Record set:

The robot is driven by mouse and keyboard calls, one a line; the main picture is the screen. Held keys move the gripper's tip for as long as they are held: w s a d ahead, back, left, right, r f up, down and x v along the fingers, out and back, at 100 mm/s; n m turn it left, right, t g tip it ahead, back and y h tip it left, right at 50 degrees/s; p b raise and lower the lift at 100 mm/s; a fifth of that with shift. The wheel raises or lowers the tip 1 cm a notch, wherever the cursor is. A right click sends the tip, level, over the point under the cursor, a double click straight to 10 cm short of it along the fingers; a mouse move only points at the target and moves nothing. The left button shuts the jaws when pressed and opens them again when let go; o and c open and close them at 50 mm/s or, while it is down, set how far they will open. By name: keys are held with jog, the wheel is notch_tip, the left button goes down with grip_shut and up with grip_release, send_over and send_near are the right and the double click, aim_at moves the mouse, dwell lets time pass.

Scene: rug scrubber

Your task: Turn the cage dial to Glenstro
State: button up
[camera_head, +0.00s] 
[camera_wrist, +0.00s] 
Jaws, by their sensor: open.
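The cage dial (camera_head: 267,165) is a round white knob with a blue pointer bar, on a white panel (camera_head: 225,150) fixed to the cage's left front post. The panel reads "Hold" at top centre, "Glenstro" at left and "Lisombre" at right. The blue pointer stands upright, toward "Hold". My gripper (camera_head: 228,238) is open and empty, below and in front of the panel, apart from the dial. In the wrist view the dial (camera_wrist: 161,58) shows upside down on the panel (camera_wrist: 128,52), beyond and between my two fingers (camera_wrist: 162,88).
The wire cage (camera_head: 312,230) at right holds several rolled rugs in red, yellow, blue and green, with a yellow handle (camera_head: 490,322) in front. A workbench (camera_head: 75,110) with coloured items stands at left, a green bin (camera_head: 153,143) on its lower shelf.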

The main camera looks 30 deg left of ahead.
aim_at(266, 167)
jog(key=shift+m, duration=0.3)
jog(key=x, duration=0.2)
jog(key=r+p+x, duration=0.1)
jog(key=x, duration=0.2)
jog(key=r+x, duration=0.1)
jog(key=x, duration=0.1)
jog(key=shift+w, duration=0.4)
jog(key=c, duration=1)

==

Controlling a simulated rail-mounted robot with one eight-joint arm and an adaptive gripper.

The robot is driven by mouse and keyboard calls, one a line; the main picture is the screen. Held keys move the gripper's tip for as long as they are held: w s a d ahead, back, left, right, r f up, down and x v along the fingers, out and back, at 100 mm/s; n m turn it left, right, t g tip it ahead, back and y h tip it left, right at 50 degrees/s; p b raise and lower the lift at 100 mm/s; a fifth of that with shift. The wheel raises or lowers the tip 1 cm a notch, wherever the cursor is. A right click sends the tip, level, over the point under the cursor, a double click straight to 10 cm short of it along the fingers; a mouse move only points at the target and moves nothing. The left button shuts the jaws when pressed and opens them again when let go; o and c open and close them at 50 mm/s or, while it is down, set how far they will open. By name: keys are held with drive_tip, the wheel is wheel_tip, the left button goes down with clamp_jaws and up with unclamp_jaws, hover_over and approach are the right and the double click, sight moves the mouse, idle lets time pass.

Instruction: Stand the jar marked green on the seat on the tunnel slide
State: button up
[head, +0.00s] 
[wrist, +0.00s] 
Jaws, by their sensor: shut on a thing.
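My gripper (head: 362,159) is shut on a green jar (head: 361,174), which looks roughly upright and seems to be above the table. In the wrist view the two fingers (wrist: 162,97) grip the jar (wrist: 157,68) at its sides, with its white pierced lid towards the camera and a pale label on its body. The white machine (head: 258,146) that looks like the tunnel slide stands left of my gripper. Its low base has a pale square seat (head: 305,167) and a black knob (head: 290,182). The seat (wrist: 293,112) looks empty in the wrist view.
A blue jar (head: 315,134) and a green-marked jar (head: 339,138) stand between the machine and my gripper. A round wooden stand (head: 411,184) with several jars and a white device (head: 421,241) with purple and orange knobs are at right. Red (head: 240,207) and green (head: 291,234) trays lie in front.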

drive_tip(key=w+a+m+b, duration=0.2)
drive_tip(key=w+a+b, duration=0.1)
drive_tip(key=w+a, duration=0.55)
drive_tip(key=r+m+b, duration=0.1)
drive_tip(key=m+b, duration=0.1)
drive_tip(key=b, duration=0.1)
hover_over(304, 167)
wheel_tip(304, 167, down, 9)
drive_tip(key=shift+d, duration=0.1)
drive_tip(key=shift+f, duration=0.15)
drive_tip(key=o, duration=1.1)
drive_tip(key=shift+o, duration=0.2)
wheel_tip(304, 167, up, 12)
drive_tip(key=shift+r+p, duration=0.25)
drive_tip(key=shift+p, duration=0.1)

--

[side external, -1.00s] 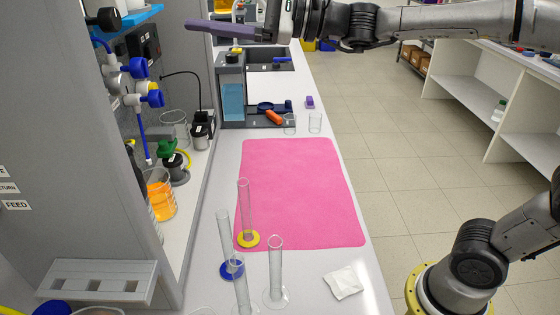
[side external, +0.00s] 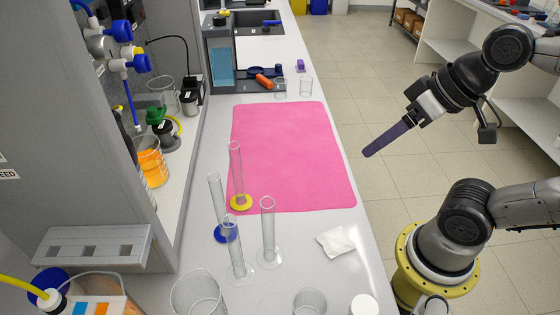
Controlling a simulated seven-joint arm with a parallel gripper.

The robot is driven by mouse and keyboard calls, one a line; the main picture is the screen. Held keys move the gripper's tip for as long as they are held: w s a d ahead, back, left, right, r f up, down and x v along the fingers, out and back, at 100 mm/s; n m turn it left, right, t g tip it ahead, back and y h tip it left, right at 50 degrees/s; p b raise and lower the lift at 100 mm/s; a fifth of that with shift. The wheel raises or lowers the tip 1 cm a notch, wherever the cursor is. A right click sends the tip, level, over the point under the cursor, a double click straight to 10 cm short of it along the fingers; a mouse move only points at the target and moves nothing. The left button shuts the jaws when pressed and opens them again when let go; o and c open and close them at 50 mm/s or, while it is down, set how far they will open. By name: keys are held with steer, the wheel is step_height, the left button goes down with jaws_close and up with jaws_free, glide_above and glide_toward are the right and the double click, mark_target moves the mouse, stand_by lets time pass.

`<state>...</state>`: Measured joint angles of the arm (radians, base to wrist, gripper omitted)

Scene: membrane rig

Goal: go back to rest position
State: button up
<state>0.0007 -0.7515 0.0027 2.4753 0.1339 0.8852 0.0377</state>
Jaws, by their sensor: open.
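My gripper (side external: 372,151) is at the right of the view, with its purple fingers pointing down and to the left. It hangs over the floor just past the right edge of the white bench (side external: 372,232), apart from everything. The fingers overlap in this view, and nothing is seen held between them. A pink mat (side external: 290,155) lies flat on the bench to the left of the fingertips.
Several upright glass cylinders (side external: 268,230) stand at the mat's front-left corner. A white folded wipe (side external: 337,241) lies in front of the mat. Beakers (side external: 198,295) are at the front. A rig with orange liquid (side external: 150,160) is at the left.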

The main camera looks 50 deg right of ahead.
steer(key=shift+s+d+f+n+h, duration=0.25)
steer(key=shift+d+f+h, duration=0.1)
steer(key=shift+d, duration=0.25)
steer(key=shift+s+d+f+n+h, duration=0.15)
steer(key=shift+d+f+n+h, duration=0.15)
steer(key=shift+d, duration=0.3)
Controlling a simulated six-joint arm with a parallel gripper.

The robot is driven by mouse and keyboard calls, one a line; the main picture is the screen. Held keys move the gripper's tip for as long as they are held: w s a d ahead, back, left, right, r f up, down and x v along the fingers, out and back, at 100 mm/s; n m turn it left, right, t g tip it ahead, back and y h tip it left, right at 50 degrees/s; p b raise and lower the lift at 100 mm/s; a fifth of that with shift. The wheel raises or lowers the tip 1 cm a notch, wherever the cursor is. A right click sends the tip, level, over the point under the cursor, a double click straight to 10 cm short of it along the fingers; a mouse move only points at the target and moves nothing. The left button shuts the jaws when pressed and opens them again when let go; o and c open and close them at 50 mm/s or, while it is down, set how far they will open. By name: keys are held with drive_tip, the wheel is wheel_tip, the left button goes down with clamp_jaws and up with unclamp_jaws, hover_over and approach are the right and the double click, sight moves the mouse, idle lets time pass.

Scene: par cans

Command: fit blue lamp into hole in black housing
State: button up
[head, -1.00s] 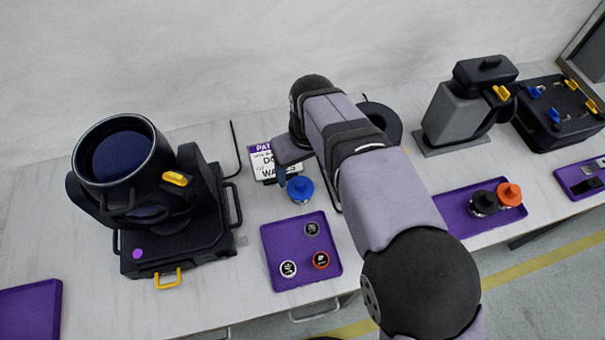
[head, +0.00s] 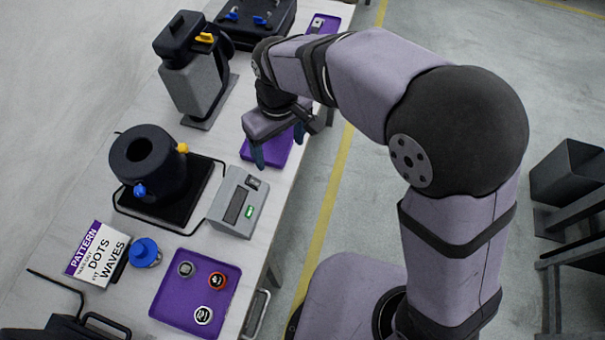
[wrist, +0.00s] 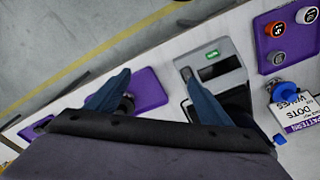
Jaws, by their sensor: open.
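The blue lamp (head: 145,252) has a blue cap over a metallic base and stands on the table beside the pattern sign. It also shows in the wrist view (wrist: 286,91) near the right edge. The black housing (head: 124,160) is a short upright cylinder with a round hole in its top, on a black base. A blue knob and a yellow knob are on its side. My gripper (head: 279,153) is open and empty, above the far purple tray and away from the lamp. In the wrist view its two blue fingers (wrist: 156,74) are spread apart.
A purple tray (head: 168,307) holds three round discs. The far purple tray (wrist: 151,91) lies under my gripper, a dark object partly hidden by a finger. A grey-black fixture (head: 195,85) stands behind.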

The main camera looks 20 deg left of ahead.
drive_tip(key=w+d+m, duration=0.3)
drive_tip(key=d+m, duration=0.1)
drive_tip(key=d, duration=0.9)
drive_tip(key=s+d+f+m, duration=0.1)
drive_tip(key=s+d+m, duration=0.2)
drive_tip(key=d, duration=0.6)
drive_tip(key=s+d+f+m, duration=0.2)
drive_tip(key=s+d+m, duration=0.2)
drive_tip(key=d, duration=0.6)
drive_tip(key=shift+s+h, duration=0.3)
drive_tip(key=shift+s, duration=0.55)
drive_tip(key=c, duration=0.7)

Directions: From the entries above, list each line with "Controlling" in it.

Result of this exercise:
Controlling a simulated rail-mounted robot with one eight-joint arm and an adaptive gripper.
Controlling a simulated seven-joint arm with a parallel gripper.
Controlling a simulated six-joint arm with a parallel gripper.

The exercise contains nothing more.